### Information provided
** Begin **

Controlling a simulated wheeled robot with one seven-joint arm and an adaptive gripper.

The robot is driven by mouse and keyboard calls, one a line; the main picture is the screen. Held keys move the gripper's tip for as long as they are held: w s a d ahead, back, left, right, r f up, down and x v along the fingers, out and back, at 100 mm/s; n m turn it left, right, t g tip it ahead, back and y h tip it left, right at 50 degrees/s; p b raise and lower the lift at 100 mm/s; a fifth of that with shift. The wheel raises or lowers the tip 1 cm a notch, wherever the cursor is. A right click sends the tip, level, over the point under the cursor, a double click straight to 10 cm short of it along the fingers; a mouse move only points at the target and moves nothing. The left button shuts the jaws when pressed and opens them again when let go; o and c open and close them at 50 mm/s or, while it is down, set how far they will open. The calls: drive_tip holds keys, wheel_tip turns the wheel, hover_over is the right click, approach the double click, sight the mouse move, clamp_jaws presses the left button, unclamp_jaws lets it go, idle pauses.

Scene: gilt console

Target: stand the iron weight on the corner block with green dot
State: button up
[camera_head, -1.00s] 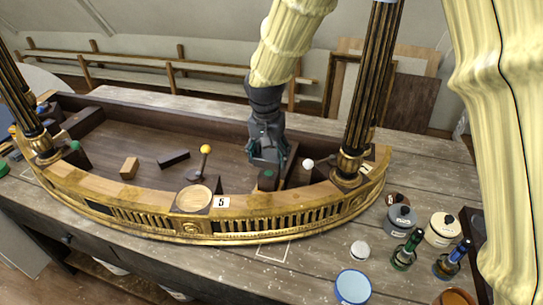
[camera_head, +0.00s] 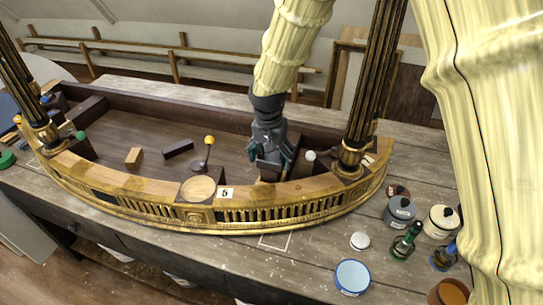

** End **

### Task statement
The data above should be repeated exactly, minus any pictures.

### Finished answer
Controlling a simulated wheeled robot with one seven-joint arm and an adaptive gripper.

The robot is driven by mouse and keyboard calls, one a line; the main picture is the screen. Held keys move the gripper's tip for as long as they are held: w s a d ahead, back, left, right, r f up, down and x v along the fingers, out and back, at 100 mm/s; n m turn it left, right, t g tip it ahead, back and y h tip it left, right at 50 degrees/s; p b raise and lower the lift at 100 mm/s; a fifth of that with shift. The wheel raises or lowers the tip 1 cm a notch, wherever the cursor is. A right click sends the tip, level, over the point under the cursor, a double click straight to 10 cm short of it along the fingers; a mouse move only points at the target and moves nothing. The left button shuts the jaws when pressed and opens them again when let go; o and c open and close them at 50 mm/s or, while it is down, set how far they will open. The calls: drive_tip holds keys, wheel_tip turns the wheel, hover_over is the right click, approach the double click, sight the mouse move, clamp_jaws presses the left button, unclamp_jaws lets it go, idle pauses.

Scene: gilt console

Target: stand the iron weight on the corner block with green dot
State: button up
[camera_head, -1.00s] 
[camera_head, +0.00s] 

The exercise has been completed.